• Input:
****

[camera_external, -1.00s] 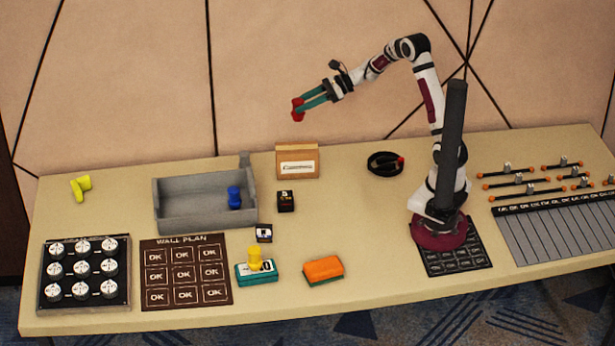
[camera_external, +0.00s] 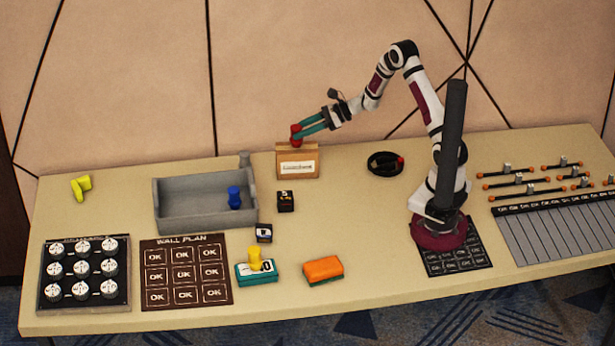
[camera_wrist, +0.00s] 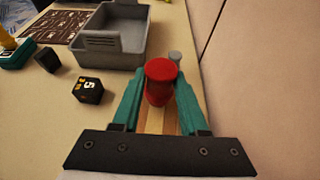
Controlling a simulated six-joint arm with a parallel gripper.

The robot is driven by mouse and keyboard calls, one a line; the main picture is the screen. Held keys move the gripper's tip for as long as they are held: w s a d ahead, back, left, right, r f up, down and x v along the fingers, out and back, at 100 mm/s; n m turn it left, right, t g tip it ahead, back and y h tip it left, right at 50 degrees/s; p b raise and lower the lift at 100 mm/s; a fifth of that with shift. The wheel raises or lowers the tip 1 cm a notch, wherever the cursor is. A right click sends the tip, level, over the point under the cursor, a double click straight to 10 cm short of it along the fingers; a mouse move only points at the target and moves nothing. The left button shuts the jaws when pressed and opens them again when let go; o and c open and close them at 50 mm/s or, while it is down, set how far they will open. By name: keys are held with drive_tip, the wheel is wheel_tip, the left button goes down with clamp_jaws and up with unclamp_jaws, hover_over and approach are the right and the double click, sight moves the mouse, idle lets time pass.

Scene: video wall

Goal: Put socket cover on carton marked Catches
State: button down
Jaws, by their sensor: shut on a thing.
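My gripper (camera_external: 299,131) is shut on a red spool-shaped piece (camera_external: 296,133), perhaps the socket cover. The piece is upright between the teal fingers and also shows in the wrist view (camera_wrist: 160,75). A small brown carton (camera_external: 311,151) with a white label stands at the back of the table. Its label is too blurred to read for certain. The red piece is at the carton's top left in the external view; I cannot tell whether they touch. In the wrist view the tan carton top (camera_wrist: 153,120) shows between the fingers, below the piece.
A grey open tray (camera_external: 180,216) holding a blue spool-shaped piece (camera_external: 234,197) is left of the carton. A black cube (camera_external: 286,201) stands in front of the carton. A coiled black cable (camera_external: 384,164) lies to its right. The wall is close behind.

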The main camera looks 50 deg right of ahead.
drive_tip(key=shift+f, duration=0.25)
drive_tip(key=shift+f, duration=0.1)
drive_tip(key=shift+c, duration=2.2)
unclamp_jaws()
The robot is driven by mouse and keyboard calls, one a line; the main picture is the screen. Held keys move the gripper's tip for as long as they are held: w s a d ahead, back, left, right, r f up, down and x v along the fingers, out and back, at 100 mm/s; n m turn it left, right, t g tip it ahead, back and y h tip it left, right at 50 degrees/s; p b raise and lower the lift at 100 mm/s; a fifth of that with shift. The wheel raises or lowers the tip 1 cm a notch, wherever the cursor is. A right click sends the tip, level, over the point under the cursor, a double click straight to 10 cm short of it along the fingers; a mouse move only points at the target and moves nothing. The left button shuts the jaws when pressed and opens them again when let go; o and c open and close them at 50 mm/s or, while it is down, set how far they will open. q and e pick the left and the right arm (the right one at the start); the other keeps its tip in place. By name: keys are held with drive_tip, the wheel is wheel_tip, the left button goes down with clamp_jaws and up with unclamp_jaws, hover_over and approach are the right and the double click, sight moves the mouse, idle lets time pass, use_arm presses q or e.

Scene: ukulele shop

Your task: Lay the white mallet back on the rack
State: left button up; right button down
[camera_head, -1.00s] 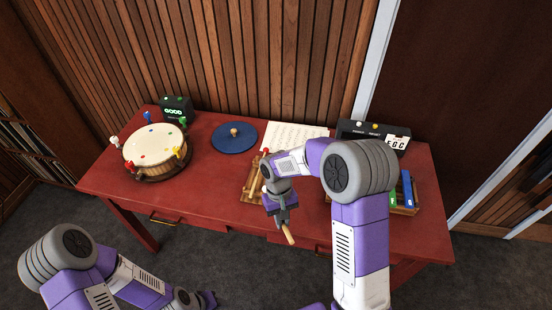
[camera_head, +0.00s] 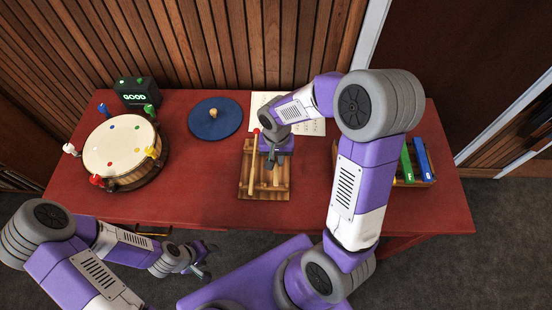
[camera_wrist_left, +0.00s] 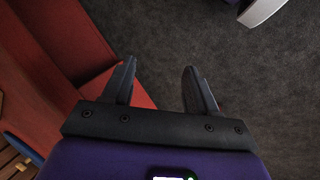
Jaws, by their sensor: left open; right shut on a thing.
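The wooden rack (camera_head: 248,190) lies on the red table, with a red-headed mallet (camera_head: 253,155) lying along its left side. My right gripper (camera_head: 272,163) is over the right part of the rack, shut on the wooden handle of a mallet (camera_head: 276,178). This mallet's head is hidden behind the gripper and arm, so its white colour does not show. I cannot tell whether the handle touches the rack. My left gripper (camera_head: 205,271) is open and empty in front of the table, low over the carpet; its parted fingers show in the left wrist view (camera_wrist_left: 160,85).
A drum (camera_head: 119,149) with coloured pegs stands at the left, before a black box (camera_head: 134,94) reading GOOD. A blue disc (camera_head: 215,118) and a white sheet (camera_head: 262,100) lie at the back. Coloured bars (camera_head: 422,158) stand at the right, partly behind my right arm.

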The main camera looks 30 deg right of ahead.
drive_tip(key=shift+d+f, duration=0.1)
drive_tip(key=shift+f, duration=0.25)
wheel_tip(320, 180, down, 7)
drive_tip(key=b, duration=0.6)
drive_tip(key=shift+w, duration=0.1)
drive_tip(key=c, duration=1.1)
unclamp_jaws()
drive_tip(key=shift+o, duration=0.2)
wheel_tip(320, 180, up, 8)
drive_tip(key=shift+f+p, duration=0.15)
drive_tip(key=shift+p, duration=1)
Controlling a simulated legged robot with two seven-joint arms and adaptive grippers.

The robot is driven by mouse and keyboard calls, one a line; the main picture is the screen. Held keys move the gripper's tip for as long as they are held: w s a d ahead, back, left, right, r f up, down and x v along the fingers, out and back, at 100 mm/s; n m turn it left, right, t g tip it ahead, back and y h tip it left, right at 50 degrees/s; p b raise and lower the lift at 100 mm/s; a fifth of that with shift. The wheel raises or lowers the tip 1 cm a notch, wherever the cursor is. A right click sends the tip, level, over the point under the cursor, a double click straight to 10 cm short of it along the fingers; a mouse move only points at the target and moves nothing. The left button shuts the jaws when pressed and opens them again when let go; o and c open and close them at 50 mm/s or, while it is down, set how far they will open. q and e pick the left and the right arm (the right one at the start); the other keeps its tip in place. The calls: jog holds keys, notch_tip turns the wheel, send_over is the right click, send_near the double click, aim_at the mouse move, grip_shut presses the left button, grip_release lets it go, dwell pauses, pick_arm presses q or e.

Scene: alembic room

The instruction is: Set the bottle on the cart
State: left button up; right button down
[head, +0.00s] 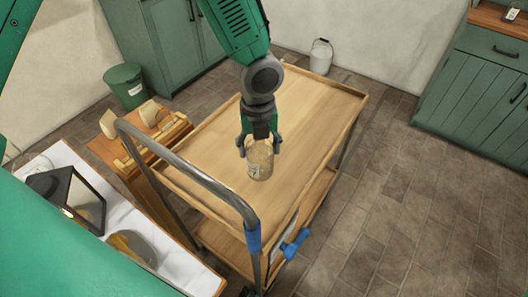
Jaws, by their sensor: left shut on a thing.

****

• Exercise directions:
Repeat, word for word, the lines of the material above from the one holding "[camera_external, +0.00s]" through the one holding "Controlling a simulated six-joint". Leave out pictures.

• Written reply:
[camera_external, +0.00s] 
[camera_wrist, +0.00s] 
Controlling a simulated six-joint arm with a parallel gripper.

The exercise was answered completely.